No imediato, a solução passa por “trabalhar o fator humano” junto dos cerca de 600 pilotos inscritos para pilotar ultraligeiros em Portugal, sugere Álvaro Correia Neves, até porque “os ultraleves já são, em muitos casos, melhores que as aeronaves ligeiras”, refere. Esse trabalho passará pelo GPIAA e pela Associação Portuguesa de Aviação Ultraleve (APAU), mas apenas em parte, porque “estas instituições não têm capacidade para fazer todo o trabalho”. Terão de ser as restantes associações do setor e os próprios aeródromos a fazer a outra parte, aponta Correia Neves.
Meia década de acidentes O ano passado fica marcado pelo grande número de vítimas, mas houve outros anos com cifras negras nos registos do GPIAA – que anualmente produz um relatório-resumo da sinistralidade aeronáutica.
Em termos de mortes – e considerando o período entre 2010 e o ano passado -, 2012 foi particularmente grave. Dez pessoas perderam a vida em acidentes com aeronaves. Ao todo, nesta primeira metade da década, 34 pilotos e passageiros perderam a vida, quase tantos quantos os que ficaram feridos na sequência de acidentes (37).
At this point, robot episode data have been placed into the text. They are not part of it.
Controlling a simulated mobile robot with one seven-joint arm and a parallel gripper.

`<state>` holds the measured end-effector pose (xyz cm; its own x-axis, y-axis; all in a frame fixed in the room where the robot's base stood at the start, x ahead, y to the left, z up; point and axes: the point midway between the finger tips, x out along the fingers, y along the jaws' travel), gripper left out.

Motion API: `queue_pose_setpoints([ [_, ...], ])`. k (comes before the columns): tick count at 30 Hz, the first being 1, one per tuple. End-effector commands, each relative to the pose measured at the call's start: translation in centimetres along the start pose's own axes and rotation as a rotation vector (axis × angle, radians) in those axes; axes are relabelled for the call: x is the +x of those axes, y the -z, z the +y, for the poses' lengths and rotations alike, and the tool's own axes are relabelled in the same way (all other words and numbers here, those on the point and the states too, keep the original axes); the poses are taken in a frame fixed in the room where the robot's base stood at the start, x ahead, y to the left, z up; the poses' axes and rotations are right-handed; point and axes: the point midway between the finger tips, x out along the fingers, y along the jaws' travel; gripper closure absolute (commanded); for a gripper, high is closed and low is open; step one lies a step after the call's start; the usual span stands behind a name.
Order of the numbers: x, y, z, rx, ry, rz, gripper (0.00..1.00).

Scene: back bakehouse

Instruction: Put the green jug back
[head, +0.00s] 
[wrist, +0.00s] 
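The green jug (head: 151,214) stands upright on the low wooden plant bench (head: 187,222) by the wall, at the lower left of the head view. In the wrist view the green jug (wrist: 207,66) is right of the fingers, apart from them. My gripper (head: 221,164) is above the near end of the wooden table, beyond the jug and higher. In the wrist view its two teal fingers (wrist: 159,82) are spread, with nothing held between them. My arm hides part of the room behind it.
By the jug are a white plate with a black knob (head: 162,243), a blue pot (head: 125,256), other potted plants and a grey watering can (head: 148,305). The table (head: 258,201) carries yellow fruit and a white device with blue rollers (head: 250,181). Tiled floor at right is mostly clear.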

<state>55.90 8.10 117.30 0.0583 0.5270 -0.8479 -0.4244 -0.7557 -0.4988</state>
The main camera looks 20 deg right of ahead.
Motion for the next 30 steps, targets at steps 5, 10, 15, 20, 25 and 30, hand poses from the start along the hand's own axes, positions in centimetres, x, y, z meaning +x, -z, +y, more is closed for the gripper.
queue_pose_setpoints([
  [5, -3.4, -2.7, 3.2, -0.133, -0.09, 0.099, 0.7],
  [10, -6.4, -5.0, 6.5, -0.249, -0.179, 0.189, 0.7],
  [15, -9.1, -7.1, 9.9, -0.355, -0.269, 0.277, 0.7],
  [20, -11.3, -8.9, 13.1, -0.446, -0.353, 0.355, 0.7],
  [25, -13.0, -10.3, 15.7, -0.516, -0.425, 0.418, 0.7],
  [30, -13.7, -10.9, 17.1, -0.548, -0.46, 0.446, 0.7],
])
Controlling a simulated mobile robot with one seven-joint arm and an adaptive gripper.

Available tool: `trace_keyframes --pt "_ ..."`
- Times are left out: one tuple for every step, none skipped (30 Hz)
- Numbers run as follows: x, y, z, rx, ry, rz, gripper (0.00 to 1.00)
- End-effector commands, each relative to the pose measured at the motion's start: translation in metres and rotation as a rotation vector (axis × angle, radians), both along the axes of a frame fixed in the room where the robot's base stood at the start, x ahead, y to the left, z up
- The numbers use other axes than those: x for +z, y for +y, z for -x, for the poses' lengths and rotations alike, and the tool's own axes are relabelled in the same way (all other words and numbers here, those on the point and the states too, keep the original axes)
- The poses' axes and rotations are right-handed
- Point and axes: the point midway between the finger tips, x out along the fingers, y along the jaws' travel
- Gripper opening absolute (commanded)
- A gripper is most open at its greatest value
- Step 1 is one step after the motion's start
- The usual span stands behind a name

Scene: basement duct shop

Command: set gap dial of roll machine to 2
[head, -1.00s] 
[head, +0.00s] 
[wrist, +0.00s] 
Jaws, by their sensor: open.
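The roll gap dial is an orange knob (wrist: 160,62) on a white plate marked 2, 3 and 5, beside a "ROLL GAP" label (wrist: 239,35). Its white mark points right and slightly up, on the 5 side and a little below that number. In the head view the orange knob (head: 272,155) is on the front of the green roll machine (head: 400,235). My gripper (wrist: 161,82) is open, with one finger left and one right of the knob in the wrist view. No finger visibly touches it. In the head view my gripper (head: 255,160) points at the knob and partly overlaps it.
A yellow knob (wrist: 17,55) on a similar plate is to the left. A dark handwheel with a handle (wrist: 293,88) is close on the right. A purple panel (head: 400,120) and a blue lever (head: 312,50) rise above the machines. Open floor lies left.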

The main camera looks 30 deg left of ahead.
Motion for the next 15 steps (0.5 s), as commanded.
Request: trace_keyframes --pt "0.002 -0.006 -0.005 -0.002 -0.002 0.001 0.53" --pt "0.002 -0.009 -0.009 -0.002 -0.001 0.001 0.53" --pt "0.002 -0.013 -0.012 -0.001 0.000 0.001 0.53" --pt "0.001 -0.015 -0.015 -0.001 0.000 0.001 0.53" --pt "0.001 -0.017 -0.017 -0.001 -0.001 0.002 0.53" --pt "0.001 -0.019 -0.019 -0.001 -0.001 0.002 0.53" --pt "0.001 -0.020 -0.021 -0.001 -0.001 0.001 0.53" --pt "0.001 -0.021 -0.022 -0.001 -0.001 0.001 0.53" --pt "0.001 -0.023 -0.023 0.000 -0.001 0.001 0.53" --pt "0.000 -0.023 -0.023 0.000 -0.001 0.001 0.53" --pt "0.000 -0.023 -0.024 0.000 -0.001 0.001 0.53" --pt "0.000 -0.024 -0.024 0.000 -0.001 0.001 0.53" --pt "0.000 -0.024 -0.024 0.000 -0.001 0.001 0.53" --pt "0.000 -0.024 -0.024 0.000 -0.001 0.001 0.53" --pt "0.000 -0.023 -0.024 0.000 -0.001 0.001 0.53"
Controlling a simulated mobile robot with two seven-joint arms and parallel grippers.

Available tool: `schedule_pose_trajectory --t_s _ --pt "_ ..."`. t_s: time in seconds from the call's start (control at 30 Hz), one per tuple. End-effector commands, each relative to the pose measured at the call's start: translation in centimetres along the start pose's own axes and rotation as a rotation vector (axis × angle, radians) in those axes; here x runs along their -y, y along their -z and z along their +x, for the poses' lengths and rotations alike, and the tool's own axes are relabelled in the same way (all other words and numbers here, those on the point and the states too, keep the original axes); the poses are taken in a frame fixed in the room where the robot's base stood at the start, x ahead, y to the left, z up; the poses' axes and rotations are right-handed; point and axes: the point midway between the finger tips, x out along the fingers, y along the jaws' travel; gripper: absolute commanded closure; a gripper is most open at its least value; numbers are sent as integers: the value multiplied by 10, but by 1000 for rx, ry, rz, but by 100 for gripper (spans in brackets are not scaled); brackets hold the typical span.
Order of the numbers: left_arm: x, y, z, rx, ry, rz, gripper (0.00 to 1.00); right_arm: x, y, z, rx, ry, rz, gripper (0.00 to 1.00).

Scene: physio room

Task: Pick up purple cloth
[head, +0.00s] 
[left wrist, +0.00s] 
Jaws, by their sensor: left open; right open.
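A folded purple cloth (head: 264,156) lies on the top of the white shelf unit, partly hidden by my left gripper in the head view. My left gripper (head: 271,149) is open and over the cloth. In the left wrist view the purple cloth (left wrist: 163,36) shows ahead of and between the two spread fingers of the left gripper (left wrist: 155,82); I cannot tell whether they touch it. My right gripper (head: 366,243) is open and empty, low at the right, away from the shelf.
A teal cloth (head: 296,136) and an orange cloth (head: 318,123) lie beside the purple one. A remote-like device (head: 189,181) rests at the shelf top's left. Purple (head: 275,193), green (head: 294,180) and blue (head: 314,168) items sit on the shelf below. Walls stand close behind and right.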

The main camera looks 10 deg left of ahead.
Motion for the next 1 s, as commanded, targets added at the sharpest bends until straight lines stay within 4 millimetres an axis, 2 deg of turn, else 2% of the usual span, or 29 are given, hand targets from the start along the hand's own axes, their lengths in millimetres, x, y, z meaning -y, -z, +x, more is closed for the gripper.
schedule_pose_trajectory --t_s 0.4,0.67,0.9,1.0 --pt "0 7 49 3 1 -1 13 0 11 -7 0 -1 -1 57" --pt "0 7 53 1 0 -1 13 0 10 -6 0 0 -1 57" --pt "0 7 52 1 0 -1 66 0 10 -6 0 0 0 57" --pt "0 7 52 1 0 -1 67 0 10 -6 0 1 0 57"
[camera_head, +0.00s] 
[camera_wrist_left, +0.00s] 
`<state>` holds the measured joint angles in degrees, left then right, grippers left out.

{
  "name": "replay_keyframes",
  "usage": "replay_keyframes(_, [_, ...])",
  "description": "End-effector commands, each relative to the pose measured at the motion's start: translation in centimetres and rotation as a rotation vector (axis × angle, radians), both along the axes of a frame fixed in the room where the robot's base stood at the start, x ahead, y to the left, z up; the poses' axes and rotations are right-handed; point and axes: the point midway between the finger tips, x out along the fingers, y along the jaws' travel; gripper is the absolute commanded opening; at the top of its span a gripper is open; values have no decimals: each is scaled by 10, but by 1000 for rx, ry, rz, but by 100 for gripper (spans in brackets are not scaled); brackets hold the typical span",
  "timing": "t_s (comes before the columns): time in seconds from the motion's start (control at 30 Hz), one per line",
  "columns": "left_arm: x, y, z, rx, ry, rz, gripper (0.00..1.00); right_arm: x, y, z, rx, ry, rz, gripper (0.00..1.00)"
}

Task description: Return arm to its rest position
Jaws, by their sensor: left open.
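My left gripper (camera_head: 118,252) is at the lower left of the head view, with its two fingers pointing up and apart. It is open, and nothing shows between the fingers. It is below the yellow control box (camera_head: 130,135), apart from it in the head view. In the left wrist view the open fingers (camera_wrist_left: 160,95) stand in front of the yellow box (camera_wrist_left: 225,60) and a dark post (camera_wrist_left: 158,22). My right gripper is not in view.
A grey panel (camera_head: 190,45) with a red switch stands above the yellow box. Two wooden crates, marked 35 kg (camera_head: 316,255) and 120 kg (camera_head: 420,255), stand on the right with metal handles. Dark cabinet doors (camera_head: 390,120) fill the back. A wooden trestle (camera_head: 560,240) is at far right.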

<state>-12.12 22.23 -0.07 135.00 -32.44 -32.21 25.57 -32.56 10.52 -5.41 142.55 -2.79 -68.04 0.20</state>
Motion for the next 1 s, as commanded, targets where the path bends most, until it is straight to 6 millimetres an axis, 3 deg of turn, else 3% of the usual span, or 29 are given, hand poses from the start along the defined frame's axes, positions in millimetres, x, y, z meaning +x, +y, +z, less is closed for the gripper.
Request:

No mesmo período, 2010 foi o ano com maior registo de acidentes (40). Apenas em 2014 houve uma aproximação mais notória a esse registo, com 38 acidentes. Ainda assim, estes dados poderão estar subavaliados, uma vez que alguns acidentes envolvendo aeronaves de recreio nunca chegam a ser reportados por acontecerem em terreno que é propriedade dos pilotos.
Entre mortos e feridos contam-se 71 vítimas de acidentes com os vários tipos de aeronaves desde 2010. Pelo lado mais positivo, em 2011 não se registaram quaisquer mortes e de 2012 ficou o registo de apenas dois feridos.